WHAT TO DO =>
Note how many lines include the word "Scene", and give that number by itself.

Rows about robot tasks
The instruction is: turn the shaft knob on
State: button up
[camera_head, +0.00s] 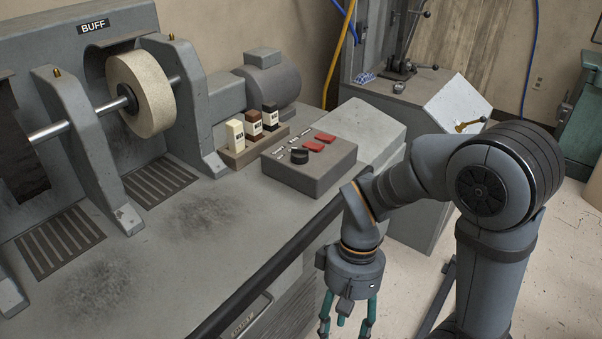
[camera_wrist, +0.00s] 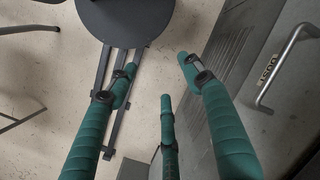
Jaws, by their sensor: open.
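A black round knob (camera_head: 299,155) sits on the sloped top of a grey control box (camera_head: 320,178), on the bench right of the buffing wheel. Red rocker switches (camera_head: 319,142) and small pale labels are beside it. The labels are too small to read, so I cannot tell which is the shaft's or the knob's setting. My gripper (camera_head: 347,318) hangs pointing down in front of the bench edge, lower than the box and apart from it. Its green fingers are spread and empty.
The buffing wheel (camera_head: 141,93) stands left on its shaft. The bench's dark front edge (camera_head: 270,270) lies between my gripper and the box. A drawer handle (camera_wrist: 283,65) sticks out from the cabinet.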

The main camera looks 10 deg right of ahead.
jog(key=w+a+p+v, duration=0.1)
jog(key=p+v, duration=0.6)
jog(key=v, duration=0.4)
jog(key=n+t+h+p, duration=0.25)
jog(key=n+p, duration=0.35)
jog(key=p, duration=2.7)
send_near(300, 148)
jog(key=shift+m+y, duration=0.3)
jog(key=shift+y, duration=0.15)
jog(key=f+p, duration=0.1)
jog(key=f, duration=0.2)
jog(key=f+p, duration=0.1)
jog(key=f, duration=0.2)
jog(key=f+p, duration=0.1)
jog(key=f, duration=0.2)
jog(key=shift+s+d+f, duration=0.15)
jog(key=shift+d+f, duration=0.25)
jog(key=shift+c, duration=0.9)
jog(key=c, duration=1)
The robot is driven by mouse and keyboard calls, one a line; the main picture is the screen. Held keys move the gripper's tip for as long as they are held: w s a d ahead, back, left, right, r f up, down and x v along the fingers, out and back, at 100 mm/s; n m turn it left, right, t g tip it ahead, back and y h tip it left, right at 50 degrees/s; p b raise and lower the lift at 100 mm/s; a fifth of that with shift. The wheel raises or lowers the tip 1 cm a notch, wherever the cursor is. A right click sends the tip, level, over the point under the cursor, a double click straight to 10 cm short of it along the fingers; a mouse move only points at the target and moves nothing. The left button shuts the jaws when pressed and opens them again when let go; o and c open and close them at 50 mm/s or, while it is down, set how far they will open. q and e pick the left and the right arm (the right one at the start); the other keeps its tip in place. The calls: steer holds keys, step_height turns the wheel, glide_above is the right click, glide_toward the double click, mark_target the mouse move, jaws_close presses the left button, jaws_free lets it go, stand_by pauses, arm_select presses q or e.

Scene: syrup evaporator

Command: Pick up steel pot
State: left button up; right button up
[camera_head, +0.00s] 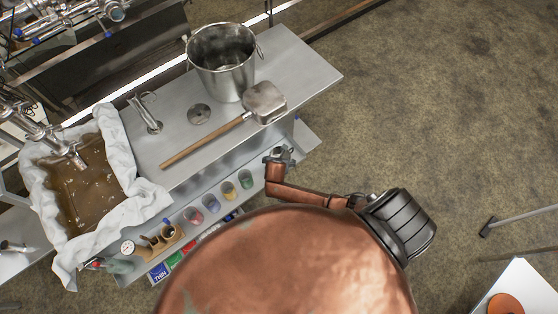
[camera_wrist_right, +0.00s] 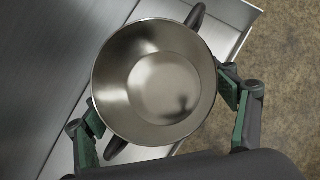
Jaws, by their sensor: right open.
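A round steel pot (camera_wrist_right: 155,85) with two dark handles shows from above in the right wrist view, its inside empty. My right gripper (camera_wrist_right: 161,104) is open, with one green-padded finger on each side of the pot. Whether the pads touch its wall I cannot tell. In the head view a tall steel pot (camera_head: 222,62) with metal side handles stands on the steel table (camera_head: 305,68). I cannot match the dark-handled pot to anything in the head view. Neither of my grippers shows in the head view.
A long-handled steel scoop (camera_head: 264,101) lies on the table near the tall pot. A cloth-lined basin (camera_head: 85,180) of brown liquid is at left. Several coloured cups (camera_head: 212,202) sit on a lower shelf. A large copper dome (camera_head: 290,265) blocks the bottom middle. Floor at right is mostly open.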

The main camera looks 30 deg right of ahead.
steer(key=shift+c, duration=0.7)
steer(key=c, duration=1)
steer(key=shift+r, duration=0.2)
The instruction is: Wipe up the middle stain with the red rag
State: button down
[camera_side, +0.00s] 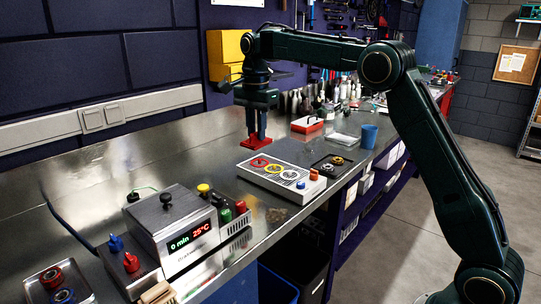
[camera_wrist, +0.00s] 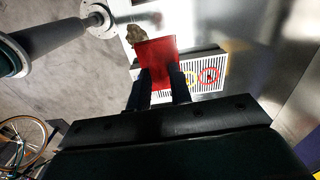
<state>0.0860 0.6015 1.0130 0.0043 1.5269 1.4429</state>
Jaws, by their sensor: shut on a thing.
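My gripper (camera_side: 259,132) is shut on the red rag (camera_side: 256,142) and points down, with the rag at or just above the steel bench top. In the wrist view the red rag (camera_wrist: 158,62) hangs between the two dark fingers. A brownish stain (camera_wrist: 136,34) shows just beyond the rag in the wrist view. In the side view a faint brown patch (camera_side: 277,215) lies near the bench's front edge. I cannot tell whether these are the same spot, or which stain is the middle one.
A white panel (camera_side: 248,168) with red, yellow and white rings stands in front of the rag. A heating box (camera_side: 172,228) with a display is at the near left. Bench left of the rag is clear.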

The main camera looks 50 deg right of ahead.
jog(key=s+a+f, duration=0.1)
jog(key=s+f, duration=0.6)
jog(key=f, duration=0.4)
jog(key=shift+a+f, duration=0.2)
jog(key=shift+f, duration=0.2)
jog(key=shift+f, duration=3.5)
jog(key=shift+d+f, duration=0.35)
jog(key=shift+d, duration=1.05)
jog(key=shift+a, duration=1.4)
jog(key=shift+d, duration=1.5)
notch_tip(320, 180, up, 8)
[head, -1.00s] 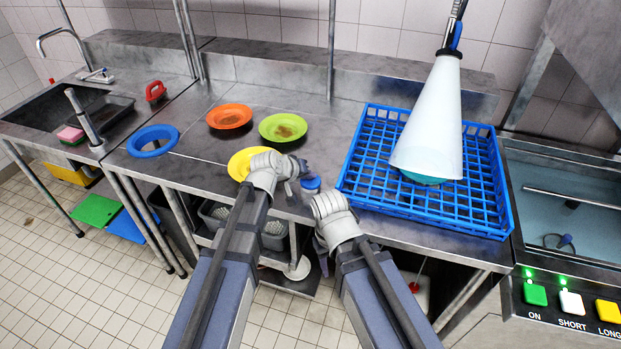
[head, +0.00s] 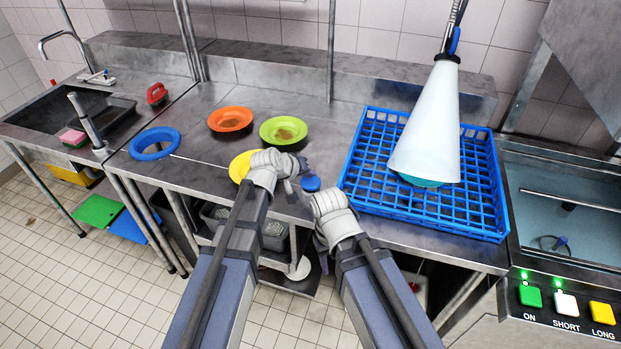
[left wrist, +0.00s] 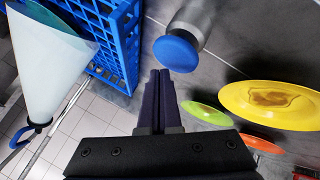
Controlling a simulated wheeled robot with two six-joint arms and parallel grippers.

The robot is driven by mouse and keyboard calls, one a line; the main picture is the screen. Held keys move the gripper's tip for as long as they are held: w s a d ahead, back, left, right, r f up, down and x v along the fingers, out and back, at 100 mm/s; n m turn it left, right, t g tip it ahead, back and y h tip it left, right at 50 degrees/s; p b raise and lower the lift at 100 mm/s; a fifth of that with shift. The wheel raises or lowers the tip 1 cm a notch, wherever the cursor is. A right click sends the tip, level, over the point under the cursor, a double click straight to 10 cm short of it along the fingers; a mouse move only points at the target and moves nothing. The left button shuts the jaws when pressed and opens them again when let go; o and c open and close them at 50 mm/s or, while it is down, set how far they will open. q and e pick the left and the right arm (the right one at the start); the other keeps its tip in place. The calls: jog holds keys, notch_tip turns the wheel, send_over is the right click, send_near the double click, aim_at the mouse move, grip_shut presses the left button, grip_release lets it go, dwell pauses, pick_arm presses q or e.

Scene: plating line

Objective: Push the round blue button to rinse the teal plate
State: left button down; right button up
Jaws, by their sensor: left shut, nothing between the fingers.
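The round blue button (head: 311,183) is at the counter's front edge. In the left wrist view, the blue button (left wrist: 177,54) is a disc on a grey cylindrical housing. My left gripper (head: 294,183) is shut and empty, just left of the button in the head view. In the left wrist view, its fingertips (left wrist: 160,74) end close beside the disc; I cannot tell whether they touch it. The teal plate (head: 418,182) is in the blue rack (head: 478,207), mostly hidden by a pale white spray cone (head: 428,125). My right gripper (head: 322,252) hangs low, mostly hidden behind its wrist.
Orange (head: 230,118), green (head: 284,130) and yellow (head: 242,164) plates with brown stains lie on the counter, left of the rack. A blue ring (head: 155,143) is farther left. A control panel (head: 562,318) with green, white and yellow buttons is at the lower right.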

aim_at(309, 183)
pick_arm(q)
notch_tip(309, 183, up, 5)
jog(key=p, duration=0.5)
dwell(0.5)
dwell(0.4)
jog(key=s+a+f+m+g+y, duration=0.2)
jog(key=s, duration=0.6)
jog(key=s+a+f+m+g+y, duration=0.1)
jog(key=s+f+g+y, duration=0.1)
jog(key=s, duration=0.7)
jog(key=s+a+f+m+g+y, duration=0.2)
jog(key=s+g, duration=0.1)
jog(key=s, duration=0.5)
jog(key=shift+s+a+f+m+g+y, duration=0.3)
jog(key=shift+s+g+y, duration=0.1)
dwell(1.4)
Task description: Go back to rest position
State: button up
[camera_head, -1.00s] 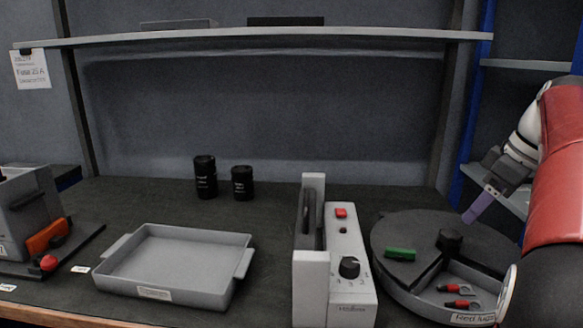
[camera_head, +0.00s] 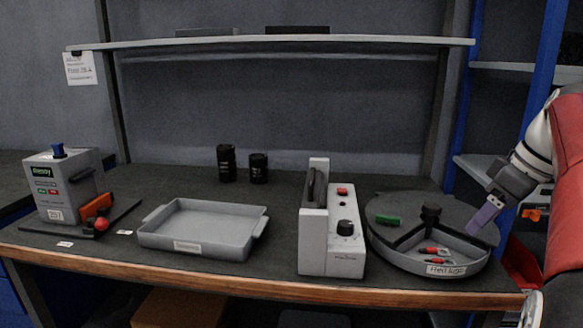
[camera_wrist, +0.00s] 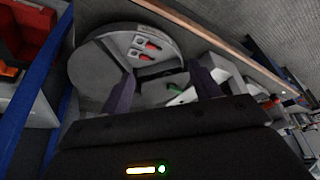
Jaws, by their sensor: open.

RESULT FOR THIS TASK =>
2